**To do**
Only the lines from the one containing "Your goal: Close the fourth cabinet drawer" through the final line of the material below should be output, exactly as they stand.

Start Excerpted records

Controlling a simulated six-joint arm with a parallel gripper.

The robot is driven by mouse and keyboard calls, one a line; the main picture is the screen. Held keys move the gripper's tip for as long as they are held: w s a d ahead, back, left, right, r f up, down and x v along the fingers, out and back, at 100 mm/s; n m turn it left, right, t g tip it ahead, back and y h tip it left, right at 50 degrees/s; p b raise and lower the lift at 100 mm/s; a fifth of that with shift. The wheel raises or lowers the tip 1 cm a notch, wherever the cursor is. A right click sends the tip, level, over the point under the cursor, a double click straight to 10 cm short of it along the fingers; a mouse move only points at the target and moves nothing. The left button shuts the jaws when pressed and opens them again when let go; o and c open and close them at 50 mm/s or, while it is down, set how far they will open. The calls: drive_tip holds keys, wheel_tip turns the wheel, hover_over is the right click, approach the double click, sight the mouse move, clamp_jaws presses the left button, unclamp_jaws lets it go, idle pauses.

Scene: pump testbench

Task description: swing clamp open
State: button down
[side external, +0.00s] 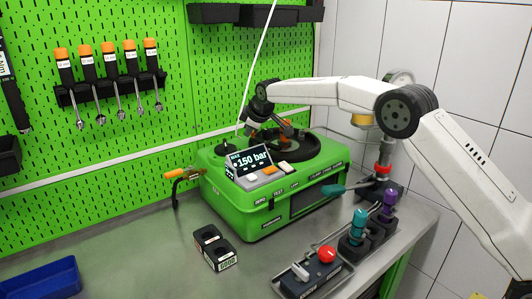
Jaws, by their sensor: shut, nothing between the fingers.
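The green pump testbench (262,222) stands on the grey bench top, with a dark round fixture (305,155) on its top. An orange-tipped lever (176,173) with a dark bracket sticks out at the left of the testbench; it looks like a clamp handle, but I cannot tell for sure. My gripper (284,127) is shut and empty over the round fixture, behind the display. It is small and dark here, and orange parts show near it. I cannot tell whether it touches the fixture or a clamp there.
The display (248,163) reads 150 bar. A black two-hole block (215,247), a tray with a red knob (326,254) and a rack with teal and purple handles (358,226) stand in front. A blue bin (42,279) is at left.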

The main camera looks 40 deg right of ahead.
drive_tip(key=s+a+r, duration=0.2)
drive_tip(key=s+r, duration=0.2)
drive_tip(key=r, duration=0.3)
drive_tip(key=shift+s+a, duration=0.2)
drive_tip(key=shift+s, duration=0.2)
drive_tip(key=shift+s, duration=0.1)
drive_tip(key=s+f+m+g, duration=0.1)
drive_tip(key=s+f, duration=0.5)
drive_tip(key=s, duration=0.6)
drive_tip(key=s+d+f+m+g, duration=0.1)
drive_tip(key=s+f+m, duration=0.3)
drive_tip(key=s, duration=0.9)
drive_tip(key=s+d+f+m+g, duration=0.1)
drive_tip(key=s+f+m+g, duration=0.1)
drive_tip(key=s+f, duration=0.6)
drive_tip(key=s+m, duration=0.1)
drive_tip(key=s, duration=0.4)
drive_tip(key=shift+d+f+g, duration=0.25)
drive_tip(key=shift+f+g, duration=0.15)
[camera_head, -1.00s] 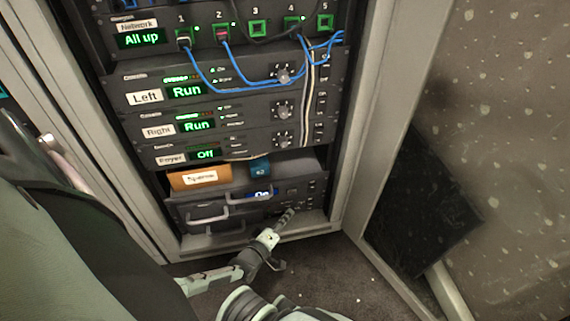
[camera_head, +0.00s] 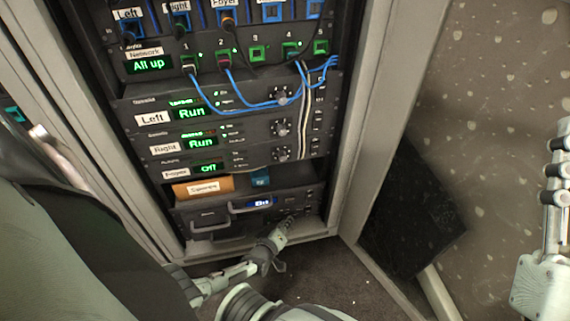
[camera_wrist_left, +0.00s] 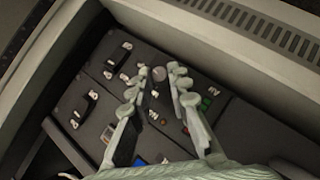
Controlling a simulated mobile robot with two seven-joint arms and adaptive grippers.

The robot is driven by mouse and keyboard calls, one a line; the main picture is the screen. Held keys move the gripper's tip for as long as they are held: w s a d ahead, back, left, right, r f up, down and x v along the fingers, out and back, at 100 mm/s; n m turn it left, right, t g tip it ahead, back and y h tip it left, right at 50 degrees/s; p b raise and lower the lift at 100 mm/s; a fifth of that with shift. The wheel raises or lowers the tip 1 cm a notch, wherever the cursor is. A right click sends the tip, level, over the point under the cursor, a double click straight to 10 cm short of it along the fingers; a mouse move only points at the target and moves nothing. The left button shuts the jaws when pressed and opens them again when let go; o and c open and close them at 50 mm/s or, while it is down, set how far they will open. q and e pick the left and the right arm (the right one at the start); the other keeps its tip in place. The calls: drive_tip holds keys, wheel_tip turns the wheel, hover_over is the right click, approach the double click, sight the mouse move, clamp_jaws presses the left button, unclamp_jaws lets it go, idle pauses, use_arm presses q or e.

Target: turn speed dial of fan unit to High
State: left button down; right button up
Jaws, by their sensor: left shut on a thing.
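The lowest rack unit (camera_head: 235,208), with a lit blue display (camera_head: 262,203), carries controls at its right; no fan label is readable. My left gripper (camera_head: 289,222) reaches that control area from below. In the left wrist view my left gripper (camera_wrist_left: 156,88) has one finger on each side of a small round grey knob (camera_wrist_left: 158,73) and is shut on it. The fingers partly cover the panel, and the knob's setting cannot be read.
Black switches or knobs (camera_wrist_left: 118,55) with small white labels sit beside the fingers in the wrist view. Above are an orange labelled box (camera_head: 204,188), a small blue item (camera_head: 260,181) and hanging blue cables (camera_head: 240,104). The rack's right frame (camera_head: 362,150) stands close to the gripper.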

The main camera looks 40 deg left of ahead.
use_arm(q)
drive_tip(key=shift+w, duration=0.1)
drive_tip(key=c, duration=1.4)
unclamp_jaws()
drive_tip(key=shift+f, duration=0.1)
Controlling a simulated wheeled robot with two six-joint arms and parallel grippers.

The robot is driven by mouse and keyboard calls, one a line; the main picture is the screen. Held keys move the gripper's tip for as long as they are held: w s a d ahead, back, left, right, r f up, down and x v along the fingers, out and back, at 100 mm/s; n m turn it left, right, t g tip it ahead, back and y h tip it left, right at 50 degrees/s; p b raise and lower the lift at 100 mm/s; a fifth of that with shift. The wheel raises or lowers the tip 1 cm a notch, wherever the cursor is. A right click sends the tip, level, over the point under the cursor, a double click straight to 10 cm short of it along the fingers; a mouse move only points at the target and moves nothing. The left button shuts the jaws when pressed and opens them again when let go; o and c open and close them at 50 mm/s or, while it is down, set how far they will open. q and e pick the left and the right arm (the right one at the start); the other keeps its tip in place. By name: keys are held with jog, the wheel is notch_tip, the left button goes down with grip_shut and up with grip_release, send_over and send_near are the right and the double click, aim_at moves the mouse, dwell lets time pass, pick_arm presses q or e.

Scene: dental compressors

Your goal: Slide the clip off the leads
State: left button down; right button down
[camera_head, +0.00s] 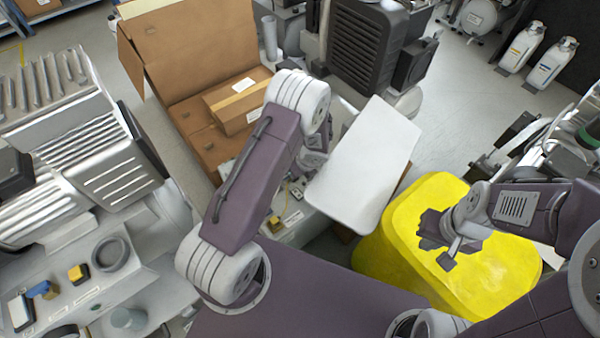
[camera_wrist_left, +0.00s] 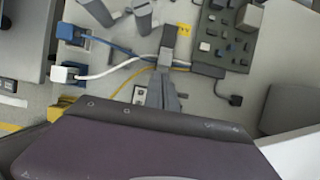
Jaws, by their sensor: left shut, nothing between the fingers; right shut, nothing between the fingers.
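In the left wrist view, a blue lead (camera_wrist_left: 118,48), a white lead (camera_wrist_left: 112,69) and a yellow lead (camera_wrist_left: 125,82) run from plugs at the left toward the middle. They come together at a small grey piece (camera_wrist_left: 167,57) that looks like the clip. My left gripper (camera_wrist_left: 165,78) shows as grey fingers, shut and empty, just below this piece; whether they touch it I cannot tell. In the head view my left gripper is mostly hidden behind my arm. My right gripper (camera_head: 447,257) is shut and empty above the yellow bin.
A dark green board (camera_wrist_left: 225,40) with small blocks lies right of the leads. In the head view, a white panel (camera_head: 365,160) stands right of my left arm. An open cardboard box (camera_head: 190,100) is behind it. The yellow bin (camera_head: 400,255) is at the right.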

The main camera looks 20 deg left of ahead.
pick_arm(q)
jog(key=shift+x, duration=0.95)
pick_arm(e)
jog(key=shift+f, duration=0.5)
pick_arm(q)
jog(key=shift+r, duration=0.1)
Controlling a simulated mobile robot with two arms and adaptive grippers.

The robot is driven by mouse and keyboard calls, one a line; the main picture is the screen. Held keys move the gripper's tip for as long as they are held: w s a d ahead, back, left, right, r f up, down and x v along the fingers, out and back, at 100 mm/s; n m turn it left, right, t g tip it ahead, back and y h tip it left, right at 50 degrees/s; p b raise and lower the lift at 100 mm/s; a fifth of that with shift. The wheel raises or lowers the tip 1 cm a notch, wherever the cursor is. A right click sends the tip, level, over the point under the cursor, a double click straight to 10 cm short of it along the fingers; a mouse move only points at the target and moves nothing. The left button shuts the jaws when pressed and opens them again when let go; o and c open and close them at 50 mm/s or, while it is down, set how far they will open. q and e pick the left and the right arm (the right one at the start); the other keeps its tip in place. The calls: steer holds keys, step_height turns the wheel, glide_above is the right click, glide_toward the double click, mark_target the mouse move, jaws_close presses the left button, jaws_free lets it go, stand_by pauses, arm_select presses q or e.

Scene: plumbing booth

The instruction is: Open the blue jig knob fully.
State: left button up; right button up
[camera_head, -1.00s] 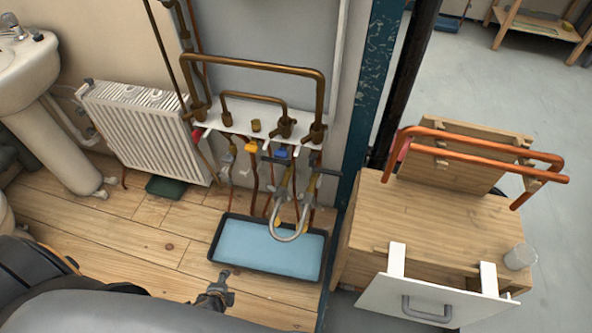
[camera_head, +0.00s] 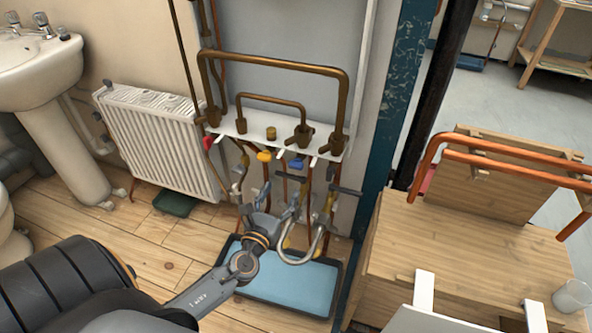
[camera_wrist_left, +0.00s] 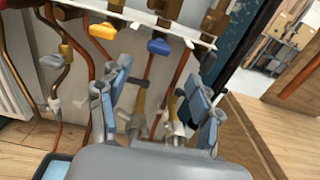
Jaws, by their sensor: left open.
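The blue jig knob (camera_head: 296,163) sits on the pipe just below the white manifold shelf (camera_head: 328,150). It also shows in the left wrist view (camera_wrist_left: 159,47), high and between my fingers as seen there. My left gripper (camera_head: 279,208) is open and empty, below the knob and apart from it in the head view. In the left wrist view its two fingers (camera_wrist_left: 160,88) are spread wide and point up toward the shelf. My right gripper is not in view.
A yellow knob (camera_head: 264,156) is left of the blue one, and a red one (camera_head: 208,143) is further left. A grey U-shaped pipe (camera_head: 298,260) hangs close to my left gripper over the blue-lined tray (camera_head: 285,290). A wooden bench (camera_head: 450,235) stands at right.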

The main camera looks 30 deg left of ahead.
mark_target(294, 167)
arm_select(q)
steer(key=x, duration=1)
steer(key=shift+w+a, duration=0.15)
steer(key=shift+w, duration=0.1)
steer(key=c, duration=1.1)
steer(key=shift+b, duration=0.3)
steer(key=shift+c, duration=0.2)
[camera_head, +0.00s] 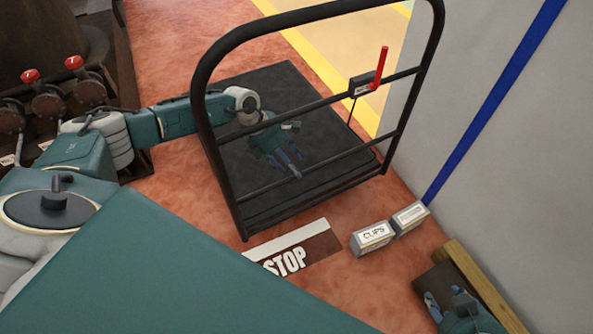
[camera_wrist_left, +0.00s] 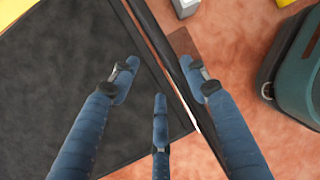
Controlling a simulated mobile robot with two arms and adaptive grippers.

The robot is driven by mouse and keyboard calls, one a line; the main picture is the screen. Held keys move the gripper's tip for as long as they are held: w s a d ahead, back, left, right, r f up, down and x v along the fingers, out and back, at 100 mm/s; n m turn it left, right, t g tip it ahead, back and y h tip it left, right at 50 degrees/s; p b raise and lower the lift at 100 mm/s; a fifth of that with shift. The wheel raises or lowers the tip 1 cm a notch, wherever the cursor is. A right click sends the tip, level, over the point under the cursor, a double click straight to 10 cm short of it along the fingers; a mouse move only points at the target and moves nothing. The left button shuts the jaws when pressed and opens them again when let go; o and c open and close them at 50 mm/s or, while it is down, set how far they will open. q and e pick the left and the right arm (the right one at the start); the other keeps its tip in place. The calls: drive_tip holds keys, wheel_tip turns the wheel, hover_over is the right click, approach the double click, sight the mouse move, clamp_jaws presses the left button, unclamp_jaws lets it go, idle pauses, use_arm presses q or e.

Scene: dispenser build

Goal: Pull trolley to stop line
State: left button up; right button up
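The trolley has a black flat platform (camera_head: 275,85) and a tall black tube handle (camera_head: 207,115) with two crossbars. A red lever (camera_head: 380,68) stands on the upper crossbar. The stop line, a white and brown floor plate marked STOP (camera_head: 318,247), lies just in front of the trolley's near edge. My left gripper (camera_head: 285,163) is over the platform, seen through the handle. In the left wrist view its blue fingers (camera_wrist_left: 162,90) are spread and empty, with a dark bar passing near the right finger; contact cannot be told. My right gripper (camera_head: 447,300) is partly cut off at bottom right, fingers apart.
Two small boxes, one marked CLIPS (camera_head: 372,237), stand on the floor right of the stop plate. A grey wall (camera_head: 520,150) with a blue stripe bounds the right. A wooden beam (camera_head: 480,285) lies near my right gripper. Red-knobbed levers (camera_head: 75,63) stand at left.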

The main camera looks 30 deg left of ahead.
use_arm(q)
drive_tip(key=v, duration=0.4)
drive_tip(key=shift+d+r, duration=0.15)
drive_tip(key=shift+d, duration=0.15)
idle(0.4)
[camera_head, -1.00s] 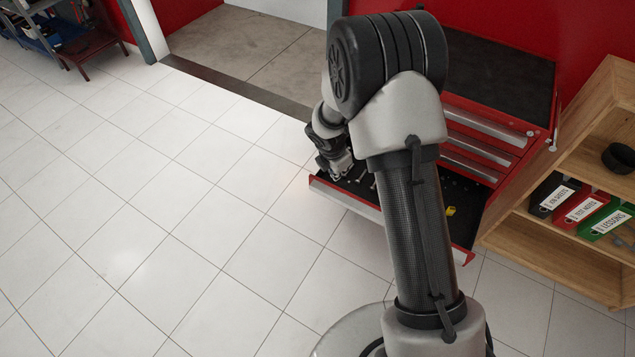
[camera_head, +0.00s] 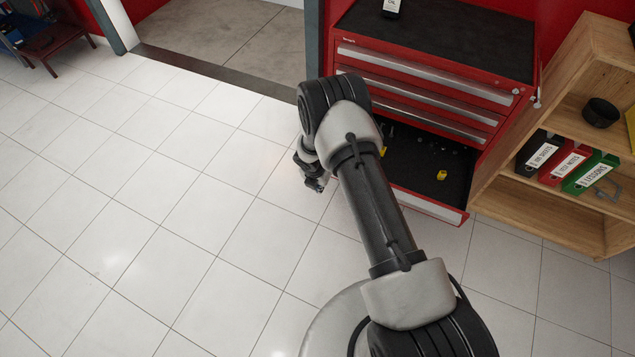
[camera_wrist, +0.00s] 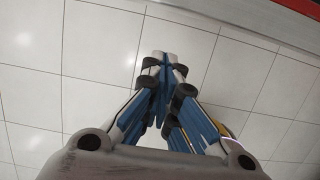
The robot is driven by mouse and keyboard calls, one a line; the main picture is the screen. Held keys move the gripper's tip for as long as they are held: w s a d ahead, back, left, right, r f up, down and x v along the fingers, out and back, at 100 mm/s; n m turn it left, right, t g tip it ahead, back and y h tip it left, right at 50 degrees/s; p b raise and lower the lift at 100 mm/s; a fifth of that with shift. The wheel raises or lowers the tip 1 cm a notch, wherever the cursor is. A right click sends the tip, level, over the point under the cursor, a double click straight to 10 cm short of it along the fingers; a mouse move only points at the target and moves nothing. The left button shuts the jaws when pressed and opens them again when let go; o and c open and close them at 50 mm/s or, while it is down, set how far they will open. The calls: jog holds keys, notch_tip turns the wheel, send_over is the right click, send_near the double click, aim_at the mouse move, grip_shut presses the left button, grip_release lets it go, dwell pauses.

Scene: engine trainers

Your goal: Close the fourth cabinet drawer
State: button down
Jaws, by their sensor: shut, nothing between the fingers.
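The red tool cabinet (camera_head: 440,75) stands against the back wall. Its lowest visible drawer (camera_head: 425,201) is pulled out, with its dark inside showing. Its left part is hidden behind my arm. The three drawers above it look shut. My gripper (camera_head: 314,187) is shut and empty. It is left of the open drawer, over the white floor, apart from the visible drawer front. In the wrist view the closed fingertips (camera_wrist: 163,58) point at floor tiles, and a red and grey edge crosses the top right; I cannot tell whether it is the drawer front.
A yellow item (camera_head: 441,175) and small dark items lie in the open drawer. A wooden shelf (camera_head: 555,215) with binders (camera_head: 565,165) stands close to the cabinet's right. A black-labelled oil bottle (camera_head: 391,8) is on the cabinet top.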

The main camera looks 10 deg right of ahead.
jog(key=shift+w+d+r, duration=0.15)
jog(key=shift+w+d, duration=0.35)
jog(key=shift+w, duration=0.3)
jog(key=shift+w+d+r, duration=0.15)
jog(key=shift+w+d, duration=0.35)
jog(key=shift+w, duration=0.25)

End Excerpted records

**Solution**
Your goal: Close the fourth cabinet drawer
State: button down
Jaws, by their sensor: shut, nothing between the fingers.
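The red tool cabinet (camera_head: 440,75) stands against the back wall. Its lowest visible drawer (camera_head: 425,201) is pulled out, with its dark inside showing. Its left part is hidden behind my arm. The three drawers above it look shut. My gripper (camera_head: 314,187) is shut and empty. It is left of the open drawer, over the white floor, apart from the visible drawer front. In the wrist view the closed fingertips (camera_wrist: 163,58) point at floor tiles, and a red and grey edge crosses the top right; I cannot tell whether it is the drawer front.
A yellow item (camera_head: 441,175) and small dark items lie in the open drawer. A wooden shelf (camera_head: 555,215) with binders (camera_head: 565,165) stands close to the cabinet's right. A black-labelled oil bottle (camera_head: 391,8) is on the cabinet top.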

The main camera looks 10 deg right of ahead.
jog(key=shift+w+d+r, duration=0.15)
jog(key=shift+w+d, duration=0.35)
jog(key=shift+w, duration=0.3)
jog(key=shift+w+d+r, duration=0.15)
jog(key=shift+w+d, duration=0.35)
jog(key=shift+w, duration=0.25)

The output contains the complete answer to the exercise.